TASK TO CARRY OUT:
Repeat every line of the listing below exactly, minus the pictures.

DATASET EXTRACT:

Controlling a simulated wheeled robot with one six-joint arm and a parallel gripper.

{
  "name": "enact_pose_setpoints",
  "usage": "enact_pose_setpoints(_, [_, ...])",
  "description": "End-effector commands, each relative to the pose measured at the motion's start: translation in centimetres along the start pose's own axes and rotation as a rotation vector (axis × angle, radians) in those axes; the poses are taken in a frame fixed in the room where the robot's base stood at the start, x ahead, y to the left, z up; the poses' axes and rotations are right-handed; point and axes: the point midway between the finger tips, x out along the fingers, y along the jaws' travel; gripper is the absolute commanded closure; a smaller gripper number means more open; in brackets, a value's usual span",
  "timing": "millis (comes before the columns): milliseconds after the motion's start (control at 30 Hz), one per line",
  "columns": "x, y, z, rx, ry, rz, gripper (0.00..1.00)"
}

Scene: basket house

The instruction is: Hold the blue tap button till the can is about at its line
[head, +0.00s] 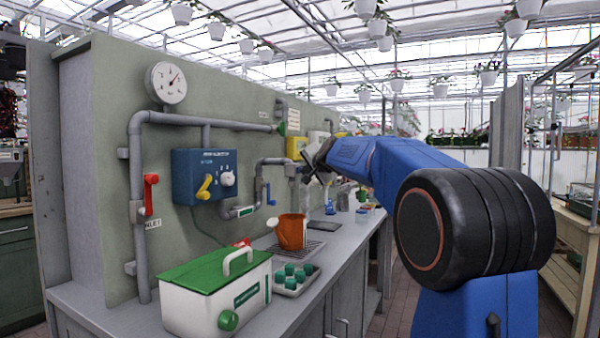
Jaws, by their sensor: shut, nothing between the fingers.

EXERCISE OUTPUT:
Controlling a simulated wheeled robot with one six-joint arm and a parallel gripper.

{
  "name": "enact_pose_setpoints",
  "usage": "enact_pose_setpoints(_, [_, ...])",
  "description": "End-effector commands, each relative to the pose measured at the motion's start: translation in centimetres along the start pose's own axes and rotation as a rotation vector (axis × angle, radians) in those axes; the poses are taken in a frame fixed in the room where the robot's base stood at the start, x ahead, y to the left, z up; the poses' axes and rotations are right-handed; point and axes: the point midway between the finger tips, x out along the fingers, y along the jaws' travel; gripper is the absolute commanded closure; a smaller gripper number means more open; in brackets, a value's usual span",
  "timing": "millis (comes before the columns): milliseconds after the motion's start (control at 30 Hz), one per line",
  "columns": "x, y, z, rx, ry, rz, gripper (0.00..1.00)"
}

Scene: basket house

The instruction is: Hold the blue tap button till the can is about at its line
[head, +0.00s] 
Jaws, by their sensor: shut, nothing between the fingers.

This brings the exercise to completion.